Thank you. I do try to be fair as a general practice.
 

billd91

Not your screen monkey (he/him)
Cadfan said:
Have you noticed that every character class in 4e has at least one social skill? The design intention was to make sure that every character can participate in social encounters, rather than having a "face man" who does all the social work while the rest of the party sits back and watches. Do you feel this is inferior design?

Except for the ranger, anyway. So if it was an intentional point of the design, they missed one. Makes me wonder if it really was an intentional part of the design or rather a fortuitous accident that giving the fighter a social skill as a sop happened to leave only one class without a social skill as a class skill.
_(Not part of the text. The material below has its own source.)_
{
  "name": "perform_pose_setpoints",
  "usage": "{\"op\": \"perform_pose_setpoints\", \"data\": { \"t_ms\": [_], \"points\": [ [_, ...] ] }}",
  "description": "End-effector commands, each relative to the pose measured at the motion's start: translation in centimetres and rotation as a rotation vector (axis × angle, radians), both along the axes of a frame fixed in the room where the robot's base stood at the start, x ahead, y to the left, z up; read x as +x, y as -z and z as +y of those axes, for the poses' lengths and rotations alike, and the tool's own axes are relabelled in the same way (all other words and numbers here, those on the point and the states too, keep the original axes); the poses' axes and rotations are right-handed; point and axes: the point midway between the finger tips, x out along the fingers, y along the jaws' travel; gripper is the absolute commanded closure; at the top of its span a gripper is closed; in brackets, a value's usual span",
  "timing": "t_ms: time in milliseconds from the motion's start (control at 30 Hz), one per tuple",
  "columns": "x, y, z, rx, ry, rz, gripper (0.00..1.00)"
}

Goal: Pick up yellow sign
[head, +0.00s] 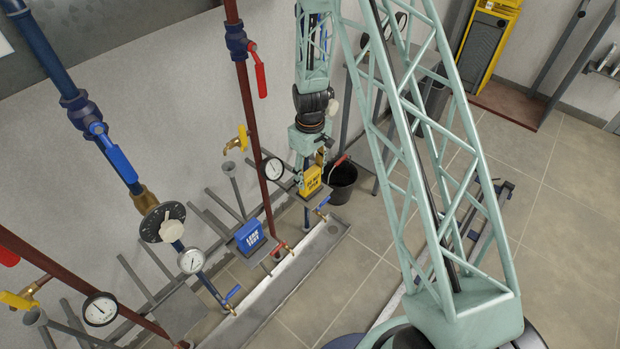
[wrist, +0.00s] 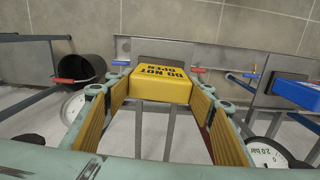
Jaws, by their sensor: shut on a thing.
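The yellow sign (head: 311,181), a small block with dark "DO NOT OPEN" lettering, is at a small grey shelf plate by the far pipe stand. In the wrist view the sign (wrist: 160,87) sits between the fingertips of my gripper (wrist: 161,82). My gripper is shut on it, one yellow-padded finger on each side. In the head view my gripper comes down on the sign from above. I cannot tell whether the sign still touches the plate.
A blue "LEAK TEST" sign (head: 249,235) stands on the neighbouring plate. A pressure gauge (head: 273,169) and a red pipe (head: 258,150) are close to the left of my gripper. A black bucket (head: 342,182) stands just right. Open tiled floor (head: 345,265) lies in front of the trough.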

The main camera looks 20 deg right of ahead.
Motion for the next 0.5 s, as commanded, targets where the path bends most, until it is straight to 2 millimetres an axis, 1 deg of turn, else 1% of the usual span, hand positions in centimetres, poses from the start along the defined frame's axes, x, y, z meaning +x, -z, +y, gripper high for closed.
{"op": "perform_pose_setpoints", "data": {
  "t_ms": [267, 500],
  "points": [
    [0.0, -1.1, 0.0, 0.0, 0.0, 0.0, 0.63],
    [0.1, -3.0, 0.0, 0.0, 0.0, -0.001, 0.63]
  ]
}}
I'm not sure we can tell the difference between superior design but inferior execution and inferior design but better than expected execution in this case.
 

Orryn Emrys

Explorer
el-remmen said:
<mod>
Let's tone down the level of snark and sniping in this thread people, please.

You've been warned.

Thanks.


</mod>
*blinks*

I had wondered if I could start a very reasonable and well thought-out discussion without the thread earning a warning from the moderators. Your pardon, sir... it certainly wasn't my intention.
 

The Little Raven

First Post
Dark Eternal said:
They do, however seem to inhibit people who want to play characters who triumph by ingenuity, wit and cunning rather than "apply power x to baddies 2,3 and 4 for the win!"

Some actual evidence of this would be nice. Whenever I hear anyone say "This game prevents me from roleplaying," it usually comes down to "I'm having a failure of imagination."

What in 4th Edition prevents you from being cunning, witty, or ingenuous?
 

Derren

Hero
LostSoul said:
When you considering Skill Challenges in 4e, you now have a mechanically-supported system to resolve political actions taken by the PCs in a way that a simple Diplomacy check never did.

Too bad that Skill Challenges are broken (see math thread) and that they imo are more restricting than helping.